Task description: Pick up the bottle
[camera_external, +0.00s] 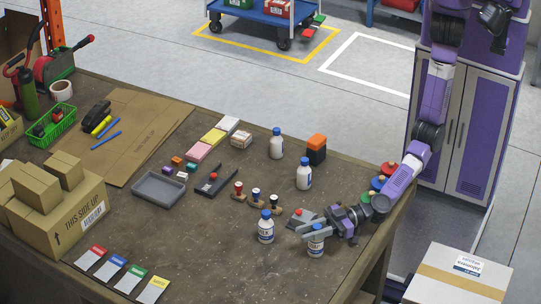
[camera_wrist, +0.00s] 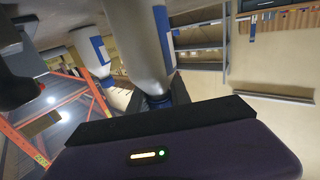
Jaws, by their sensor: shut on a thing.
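A white bottle (camera_external: 316,246) with a dark blue label stands upright, or nearly so, by the front right edge of the table. My gripper (camera_external: 317,231) is around its top from the right, with its grey fingers at cap height. In the wrist view, the bottle (camera_wrist: 140,38) appears upside down, and my gripper (camera_wrist: 158,99) is shut on its blue cap and neck. The fingers hide part of the cap. I cannot tell whether the base touches the table.
A similar bottle (camera_external: 265,228) stands just left. Two more bottles (camera_external: 304,176) (camera_external: 276,145) stand farther back. An orange-and-black box (camera_external: 316,150) stands behind. Bare table lies in front.

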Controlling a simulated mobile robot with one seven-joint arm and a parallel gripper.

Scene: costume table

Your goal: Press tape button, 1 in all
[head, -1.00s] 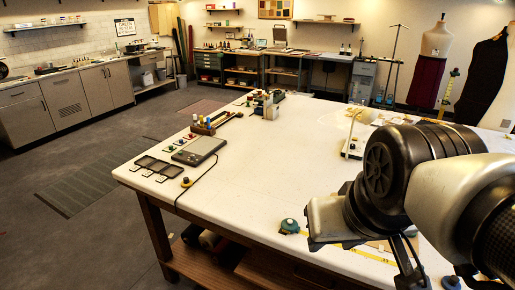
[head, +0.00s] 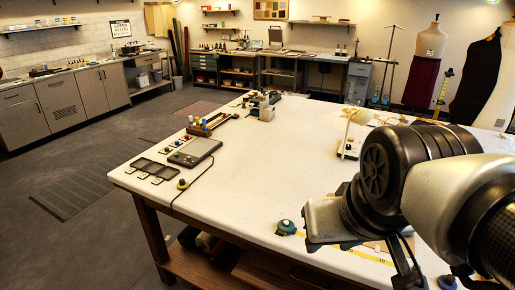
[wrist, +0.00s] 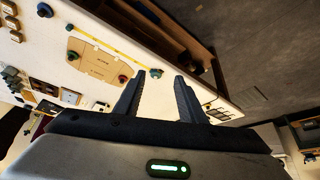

* Written instruction
Copy out the listing exactly as it stands, but not the pictures.

* Exercise result
Task description: Pick up the bottle
[camera_external, +0.00s] 
[camera_wrist, +0.00s] 
Jaws, by their sensor: shut on a thing.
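A white bottle (camera_external: 316,246) with a dark blue label stands upright, or nearly so, by the front right edge of the table. My gripper (camera_external: 317,231) is around its top from the right, with its grey fingers at cap height. In the wrist view, the bottle (camera_wrist: 140,38) appears upside down, and my gripper (camera_wrist: 158,99) is shut on its blue cap and neck. The fingers hide part of the cap. I cannot tell whether the base touches the table.
A similar bottle (camera_external: 265,228) stands just left. Two more bottles (camera_external: 304,176) (camera_external: 276,145) stand farther back. An orange-and-black box (camera_external: 316,150) stands behind. Bare table lies in front.

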Controlling a simulated mobile robot with one seven-joint arm and a parallel gripper.

Scene: costume table

Your goal: Press tape button, 1 in all
[head, -1.00s] 
[head, +0.00s] 
[wrist, +0.00s] 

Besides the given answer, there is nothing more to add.